• _EXERCISE_
Would you return the run of lines that starts at the one with "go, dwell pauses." and ends at the one with "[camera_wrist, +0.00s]", ends included, exactly as written and without the images?

• _PROVIDED MATERIAL_
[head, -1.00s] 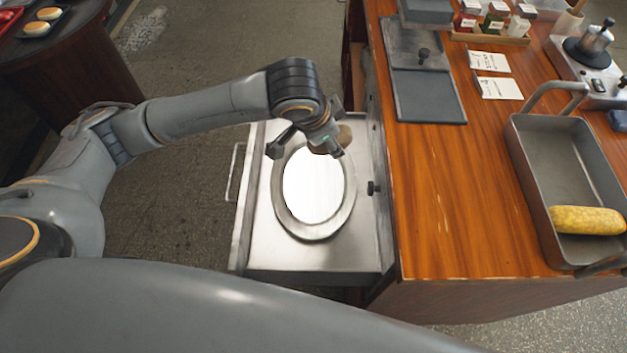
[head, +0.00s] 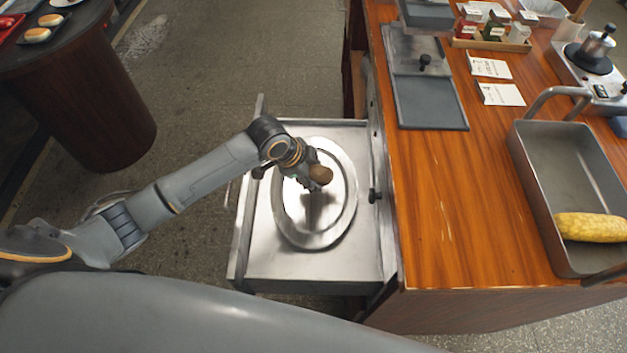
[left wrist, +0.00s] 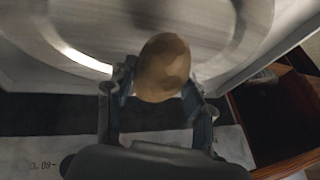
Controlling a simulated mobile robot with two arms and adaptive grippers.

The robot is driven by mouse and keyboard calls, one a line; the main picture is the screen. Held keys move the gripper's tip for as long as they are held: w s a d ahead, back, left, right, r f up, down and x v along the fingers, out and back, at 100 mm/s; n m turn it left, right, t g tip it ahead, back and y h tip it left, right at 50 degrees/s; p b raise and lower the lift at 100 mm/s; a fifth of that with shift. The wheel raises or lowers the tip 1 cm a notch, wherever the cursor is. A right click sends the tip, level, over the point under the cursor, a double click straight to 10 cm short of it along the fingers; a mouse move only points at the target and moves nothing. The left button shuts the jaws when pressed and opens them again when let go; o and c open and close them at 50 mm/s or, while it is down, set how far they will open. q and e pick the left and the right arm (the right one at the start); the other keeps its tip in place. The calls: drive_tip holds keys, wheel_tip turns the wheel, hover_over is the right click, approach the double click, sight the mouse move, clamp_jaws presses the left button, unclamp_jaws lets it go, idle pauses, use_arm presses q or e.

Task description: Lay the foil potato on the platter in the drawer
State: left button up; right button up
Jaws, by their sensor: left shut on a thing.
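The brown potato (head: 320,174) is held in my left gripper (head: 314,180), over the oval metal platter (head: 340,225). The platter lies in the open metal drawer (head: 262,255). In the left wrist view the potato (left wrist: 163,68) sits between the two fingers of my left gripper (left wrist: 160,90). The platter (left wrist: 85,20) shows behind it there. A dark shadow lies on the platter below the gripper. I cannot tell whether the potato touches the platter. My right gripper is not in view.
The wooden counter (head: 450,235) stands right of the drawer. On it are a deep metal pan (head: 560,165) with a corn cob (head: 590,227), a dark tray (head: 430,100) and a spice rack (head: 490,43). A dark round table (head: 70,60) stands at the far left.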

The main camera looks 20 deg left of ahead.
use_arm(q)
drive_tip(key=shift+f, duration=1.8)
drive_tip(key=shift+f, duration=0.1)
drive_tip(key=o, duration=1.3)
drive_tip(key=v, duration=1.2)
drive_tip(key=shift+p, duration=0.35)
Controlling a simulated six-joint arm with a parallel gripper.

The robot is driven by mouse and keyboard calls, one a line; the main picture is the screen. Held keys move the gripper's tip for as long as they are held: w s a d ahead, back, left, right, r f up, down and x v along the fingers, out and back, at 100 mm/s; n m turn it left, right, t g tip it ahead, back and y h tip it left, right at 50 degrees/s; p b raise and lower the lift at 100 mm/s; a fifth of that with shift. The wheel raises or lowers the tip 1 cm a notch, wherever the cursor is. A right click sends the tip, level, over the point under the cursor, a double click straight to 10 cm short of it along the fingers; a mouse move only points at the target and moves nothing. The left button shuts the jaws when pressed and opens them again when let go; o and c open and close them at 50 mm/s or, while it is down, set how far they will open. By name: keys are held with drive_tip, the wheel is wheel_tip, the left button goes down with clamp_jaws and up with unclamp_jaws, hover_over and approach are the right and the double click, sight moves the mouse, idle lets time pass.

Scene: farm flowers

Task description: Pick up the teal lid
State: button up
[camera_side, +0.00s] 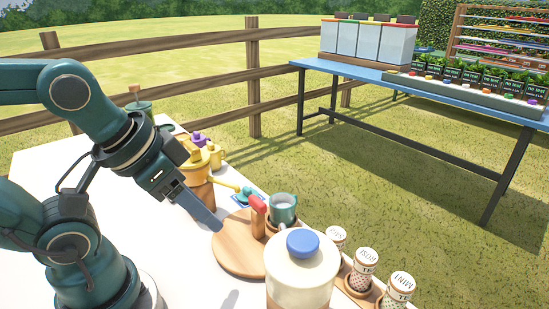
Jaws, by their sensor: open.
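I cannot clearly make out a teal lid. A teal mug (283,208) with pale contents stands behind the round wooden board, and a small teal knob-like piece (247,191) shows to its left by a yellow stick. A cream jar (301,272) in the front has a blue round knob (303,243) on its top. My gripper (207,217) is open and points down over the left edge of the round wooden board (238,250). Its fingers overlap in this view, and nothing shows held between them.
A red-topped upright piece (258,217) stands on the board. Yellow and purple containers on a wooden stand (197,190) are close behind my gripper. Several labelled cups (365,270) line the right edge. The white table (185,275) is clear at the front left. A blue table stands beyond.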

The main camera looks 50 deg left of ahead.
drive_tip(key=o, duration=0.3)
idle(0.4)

--

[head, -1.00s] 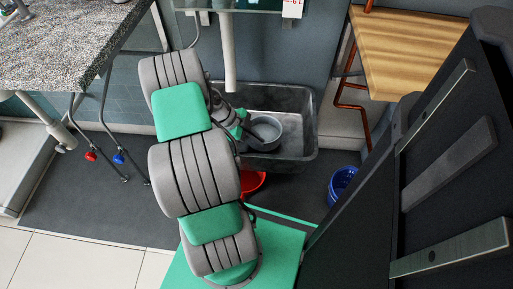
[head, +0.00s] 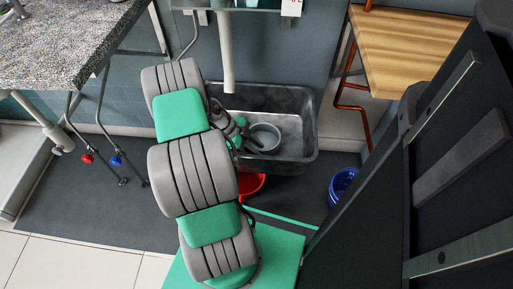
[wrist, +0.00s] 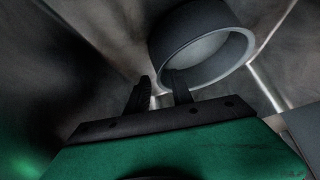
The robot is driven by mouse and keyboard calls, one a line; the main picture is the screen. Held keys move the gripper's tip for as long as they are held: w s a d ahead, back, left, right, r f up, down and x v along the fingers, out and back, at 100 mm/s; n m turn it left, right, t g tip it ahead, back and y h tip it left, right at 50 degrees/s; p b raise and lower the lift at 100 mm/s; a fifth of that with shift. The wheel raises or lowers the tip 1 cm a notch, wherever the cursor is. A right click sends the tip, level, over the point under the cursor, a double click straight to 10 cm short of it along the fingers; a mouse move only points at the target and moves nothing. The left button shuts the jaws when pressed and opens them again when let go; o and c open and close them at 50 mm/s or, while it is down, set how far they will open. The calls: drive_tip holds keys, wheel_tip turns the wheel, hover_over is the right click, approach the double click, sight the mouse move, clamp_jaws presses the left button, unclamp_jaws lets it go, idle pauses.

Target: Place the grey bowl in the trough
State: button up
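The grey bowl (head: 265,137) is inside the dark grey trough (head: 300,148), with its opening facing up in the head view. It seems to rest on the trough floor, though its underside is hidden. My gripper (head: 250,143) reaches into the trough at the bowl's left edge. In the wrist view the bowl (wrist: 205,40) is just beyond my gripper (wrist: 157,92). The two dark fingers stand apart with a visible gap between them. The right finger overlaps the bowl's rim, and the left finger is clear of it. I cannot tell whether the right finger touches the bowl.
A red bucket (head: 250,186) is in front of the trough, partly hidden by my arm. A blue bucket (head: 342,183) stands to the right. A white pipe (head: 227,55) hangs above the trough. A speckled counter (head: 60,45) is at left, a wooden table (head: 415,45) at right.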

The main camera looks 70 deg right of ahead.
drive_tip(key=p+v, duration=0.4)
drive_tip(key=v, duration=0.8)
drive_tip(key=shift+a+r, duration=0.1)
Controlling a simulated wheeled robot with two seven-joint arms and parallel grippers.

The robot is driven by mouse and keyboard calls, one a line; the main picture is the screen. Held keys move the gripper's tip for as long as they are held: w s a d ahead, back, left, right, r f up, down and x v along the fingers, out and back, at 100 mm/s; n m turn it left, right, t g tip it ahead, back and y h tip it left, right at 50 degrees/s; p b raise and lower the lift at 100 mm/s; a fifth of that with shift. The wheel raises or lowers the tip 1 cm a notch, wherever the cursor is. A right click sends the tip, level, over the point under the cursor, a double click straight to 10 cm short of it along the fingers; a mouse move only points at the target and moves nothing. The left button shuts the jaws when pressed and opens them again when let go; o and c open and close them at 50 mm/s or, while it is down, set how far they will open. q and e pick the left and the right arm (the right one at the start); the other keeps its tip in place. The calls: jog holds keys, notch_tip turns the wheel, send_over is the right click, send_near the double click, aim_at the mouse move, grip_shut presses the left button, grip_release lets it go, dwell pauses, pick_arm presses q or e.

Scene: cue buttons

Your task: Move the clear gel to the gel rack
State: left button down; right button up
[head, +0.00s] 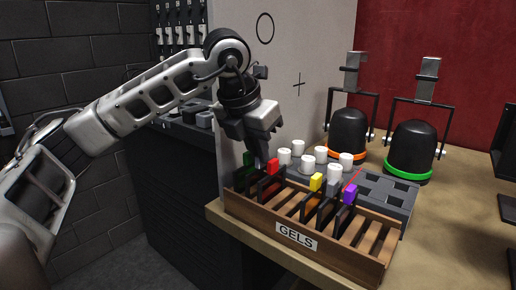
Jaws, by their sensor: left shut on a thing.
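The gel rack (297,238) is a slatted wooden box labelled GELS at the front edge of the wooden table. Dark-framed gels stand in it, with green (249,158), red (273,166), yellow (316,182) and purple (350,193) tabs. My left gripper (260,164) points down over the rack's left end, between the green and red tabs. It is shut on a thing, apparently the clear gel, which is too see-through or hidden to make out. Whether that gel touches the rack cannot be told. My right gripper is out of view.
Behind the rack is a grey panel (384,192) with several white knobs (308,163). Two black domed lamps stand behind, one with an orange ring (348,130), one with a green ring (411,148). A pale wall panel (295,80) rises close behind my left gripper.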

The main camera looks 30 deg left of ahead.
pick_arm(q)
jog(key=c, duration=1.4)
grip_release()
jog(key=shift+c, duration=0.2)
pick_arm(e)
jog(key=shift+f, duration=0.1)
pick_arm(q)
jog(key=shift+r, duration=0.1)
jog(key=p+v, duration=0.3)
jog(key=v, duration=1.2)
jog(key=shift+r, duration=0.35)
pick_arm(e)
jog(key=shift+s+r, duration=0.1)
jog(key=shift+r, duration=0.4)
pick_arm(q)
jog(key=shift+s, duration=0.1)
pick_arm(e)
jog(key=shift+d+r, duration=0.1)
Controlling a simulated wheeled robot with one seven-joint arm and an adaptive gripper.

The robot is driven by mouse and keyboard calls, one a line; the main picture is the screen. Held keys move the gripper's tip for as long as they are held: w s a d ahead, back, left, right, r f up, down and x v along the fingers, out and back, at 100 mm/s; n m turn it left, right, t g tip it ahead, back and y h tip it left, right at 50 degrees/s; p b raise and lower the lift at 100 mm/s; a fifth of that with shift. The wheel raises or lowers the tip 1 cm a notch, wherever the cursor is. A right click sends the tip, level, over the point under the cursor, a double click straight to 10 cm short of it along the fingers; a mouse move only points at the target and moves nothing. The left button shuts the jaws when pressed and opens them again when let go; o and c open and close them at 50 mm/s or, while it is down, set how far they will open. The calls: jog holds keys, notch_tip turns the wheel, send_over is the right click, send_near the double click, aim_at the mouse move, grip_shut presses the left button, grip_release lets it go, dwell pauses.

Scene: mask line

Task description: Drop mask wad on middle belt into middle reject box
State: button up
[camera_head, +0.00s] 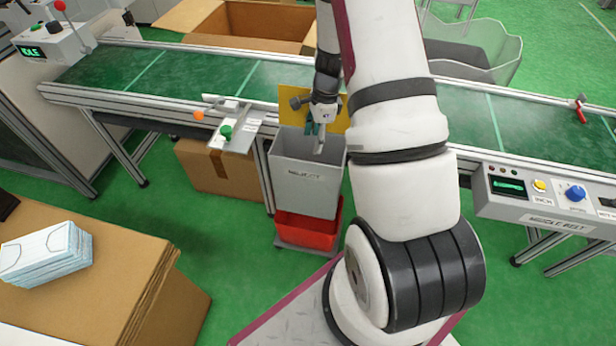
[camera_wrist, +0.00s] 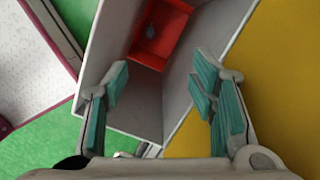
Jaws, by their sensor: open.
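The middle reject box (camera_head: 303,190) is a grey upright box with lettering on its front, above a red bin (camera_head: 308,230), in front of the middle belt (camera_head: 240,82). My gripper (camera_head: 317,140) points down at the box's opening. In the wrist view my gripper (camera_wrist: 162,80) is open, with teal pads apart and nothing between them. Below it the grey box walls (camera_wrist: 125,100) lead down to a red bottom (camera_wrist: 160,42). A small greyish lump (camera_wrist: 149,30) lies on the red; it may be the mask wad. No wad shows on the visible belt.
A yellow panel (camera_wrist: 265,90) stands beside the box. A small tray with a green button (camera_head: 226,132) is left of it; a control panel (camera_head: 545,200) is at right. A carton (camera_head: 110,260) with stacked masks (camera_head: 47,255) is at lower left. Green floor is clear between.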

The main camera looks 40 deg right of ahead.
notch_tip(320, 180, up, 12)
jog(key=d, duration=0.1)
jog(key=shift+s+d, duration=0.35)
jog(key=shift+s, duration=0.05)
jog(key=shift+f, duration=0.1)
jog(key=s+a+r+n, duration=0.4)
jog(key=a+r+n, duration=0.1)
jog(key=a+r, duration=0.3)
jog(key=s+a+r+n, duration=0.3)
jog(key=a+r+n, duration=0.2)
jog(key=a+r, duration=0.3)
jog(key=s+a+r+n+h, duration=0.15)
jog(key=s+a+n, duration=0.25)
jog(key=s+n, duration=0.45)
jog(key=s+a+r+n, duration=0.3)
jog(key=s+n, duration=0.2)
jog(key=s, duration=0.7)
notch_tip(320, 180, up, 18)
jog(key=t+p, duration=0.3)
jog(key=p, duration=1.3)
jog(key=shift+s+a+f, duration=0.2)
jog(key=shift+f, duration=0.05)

---

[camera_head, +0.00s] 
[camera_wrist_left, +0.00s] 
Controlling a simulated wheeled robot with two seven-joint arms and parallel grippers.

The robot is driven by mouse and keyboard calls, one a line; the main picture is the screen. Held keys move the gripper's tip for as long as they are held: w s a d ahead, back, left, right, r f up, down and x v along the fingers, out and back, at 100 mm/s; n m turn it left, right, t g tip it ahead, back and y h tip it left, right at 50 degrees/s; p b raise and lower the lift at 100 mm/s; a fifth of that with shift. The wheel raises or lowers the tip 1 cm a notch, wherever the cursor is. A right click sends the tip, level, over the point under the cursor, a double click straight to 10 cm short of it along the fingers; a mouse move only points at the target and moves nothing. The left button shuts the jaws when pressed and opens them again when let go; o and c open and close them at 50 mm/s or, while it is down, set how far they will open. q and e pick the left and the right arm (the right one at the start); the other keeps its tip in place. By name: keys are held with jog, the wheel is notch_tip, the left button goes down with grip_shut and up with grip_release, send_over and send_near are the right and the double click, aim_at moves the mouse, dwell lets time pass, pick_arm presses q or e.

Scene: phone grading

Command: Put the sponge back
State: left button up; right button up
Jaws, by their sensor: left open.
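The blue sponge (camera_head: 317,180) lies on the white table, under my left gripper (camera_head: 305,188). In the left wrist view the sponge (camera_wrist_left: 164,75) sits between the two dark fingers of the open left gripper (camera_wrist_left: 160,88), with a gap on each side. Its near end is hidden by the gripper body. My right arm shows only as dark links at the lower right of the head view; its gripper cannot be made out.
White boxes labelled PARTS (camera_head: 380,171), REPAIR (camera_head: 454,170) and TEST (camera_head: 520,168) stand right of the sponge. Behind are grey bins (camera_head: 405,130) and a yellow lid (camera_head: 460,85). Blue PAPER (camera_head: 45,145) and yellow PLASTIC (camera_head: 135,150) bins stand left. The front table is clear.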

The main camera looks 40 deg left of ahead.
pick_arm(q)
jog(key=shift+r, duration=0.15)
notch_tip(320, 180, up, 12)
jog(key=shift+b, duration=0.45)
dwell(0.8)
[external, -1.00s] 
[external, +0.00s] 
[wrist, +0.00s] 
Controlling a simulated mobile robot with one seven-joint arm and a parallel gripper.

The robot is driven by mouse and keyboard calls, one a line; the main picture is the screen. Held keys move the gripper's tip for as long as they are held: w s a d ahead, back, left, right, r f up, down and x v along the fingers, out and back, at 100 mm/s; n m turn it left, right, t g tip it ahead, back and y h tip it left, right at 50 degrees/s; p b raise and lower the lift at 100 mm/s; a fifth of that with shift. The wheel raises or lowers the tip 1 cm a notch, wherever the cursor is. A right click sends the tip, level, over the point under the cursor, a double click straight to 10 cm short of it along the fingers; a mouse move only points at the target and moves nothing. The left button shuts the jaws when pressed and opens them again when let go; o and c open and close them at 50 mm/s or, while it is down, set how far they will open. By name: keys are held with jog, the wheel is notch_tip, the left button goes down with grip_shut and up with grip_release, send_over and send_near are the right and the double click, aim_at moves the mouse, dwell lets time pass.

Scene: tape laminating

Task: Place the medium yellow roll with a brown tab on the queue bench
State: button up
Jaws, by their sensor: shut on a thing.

• _RESPONSE_
The robot is driven by mouse and keyboard calls, one a line; the main picture is the screen. Held keys move the gripper's tip for as long as they are held: w s a d ahead, back, left, right, r f up, down and x v along the fingers, out and back, at 100 mm/s; n m turn it left, right, t g tip it ahead, back and y h tip it left, right at 50 degrees/s; p b raise and lower the lift at 100 mm/s; a fifth of that with shift. The wheel raises or lowers the tip 1 cm a notch, wherever the cursor is. A right click sends the tip, level, over the point under the cursor, a double click straight to 10 cm short of it along the fingers; a mouse move only points at the target and moves nothing. The left button shuts the jaws when pressed and opens them again when let go; o and c open and close them at 50 mm/s or, while it is down, set how far they will open. The calls: jog holds keys, notch_tip turns the wheel, send_over is the right click, send_near the double click, aim_at the mouse move, grip_shut presses the left button, grip_release lets it go, dwell pauses.

Scene: mask line

Task description: Drop mask wad on middle belt into middle reject box
State: button up
[camera_head, +0.00s] 
[camera_wrist, +0.00s] 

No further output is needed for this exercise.